**DO THIS**
Output the data below in full, byte for byte. Nothing may differ.

**SUPPLIED INFORMATION**
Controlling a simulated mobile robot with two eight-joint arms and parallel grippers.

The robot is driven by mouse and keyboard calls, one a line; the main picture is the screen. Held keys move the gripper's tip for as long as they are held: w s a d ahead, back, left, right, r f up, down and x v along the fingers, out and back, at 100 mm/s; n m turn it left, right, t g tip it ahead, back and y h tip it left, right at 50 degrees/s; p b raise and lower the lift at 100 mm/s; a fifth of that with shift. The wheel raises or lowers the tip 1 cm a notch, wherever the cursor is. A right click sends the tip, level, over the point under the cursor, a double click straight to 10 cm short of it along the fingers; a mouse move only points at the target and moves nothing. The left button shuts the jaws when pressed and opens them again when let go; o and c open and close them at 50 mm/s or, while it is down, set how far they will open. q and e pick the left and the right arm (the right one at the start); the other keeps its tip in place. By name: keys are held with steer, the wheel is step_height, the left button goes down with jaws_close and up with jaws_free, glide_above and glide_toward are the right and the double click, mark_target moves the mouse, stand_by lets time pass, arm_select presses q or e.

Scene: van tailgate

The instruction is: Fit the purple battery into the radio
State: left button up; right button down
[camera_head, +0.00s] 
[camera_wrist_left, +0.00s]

**THE RESPONSE**
Controlling a simulated mobile robot with two eight-joint arms and parallel grippers.

The robot is driven by mouse and keyboard calls, one a line; the main picture is the screen. Held keys move the gripper's tip for as long as they are held: w s a d ahead, back, left, right, r f up, down and x v along the fingers, out and back, at 100 mm/s; n m turn it left, right, t g tip it ahead, back and y h tip it left, right at 50 degrees/s; p b raise and lower the lift at 100 mm/s; a fifth of that with shift. The wheel raises or lowers the tip 1 cm a notch, wherever the cursor is. A right click sends the tip, level, over the point under the cursor, a double click straight to 10 cm short of it along the fingers; a mouse move only points at the target and moves nothing. The left button shuts the jaws when pressed and opens them again when let go; o and c open and close them at 50 mm/s or, while it is down, set how far they will open. q and e pick the left and the right arm (the right one at the start); the other keeps its tip in place. By name: keys are held with steer, the wheel is step_height, the left button goes down with jaws_close and up with jaws_free, glide_above and glide_toward are the right and the double click, mark_target moves the mouse, stand_by lets time pass, arm_select presses q or e.

Scene: van tailgate

The instruction is: Fit the purple battery into the radio
State: left button up; right button down
[camera_head, +0.00s] 
[camera_wrist_left, +0.00s]

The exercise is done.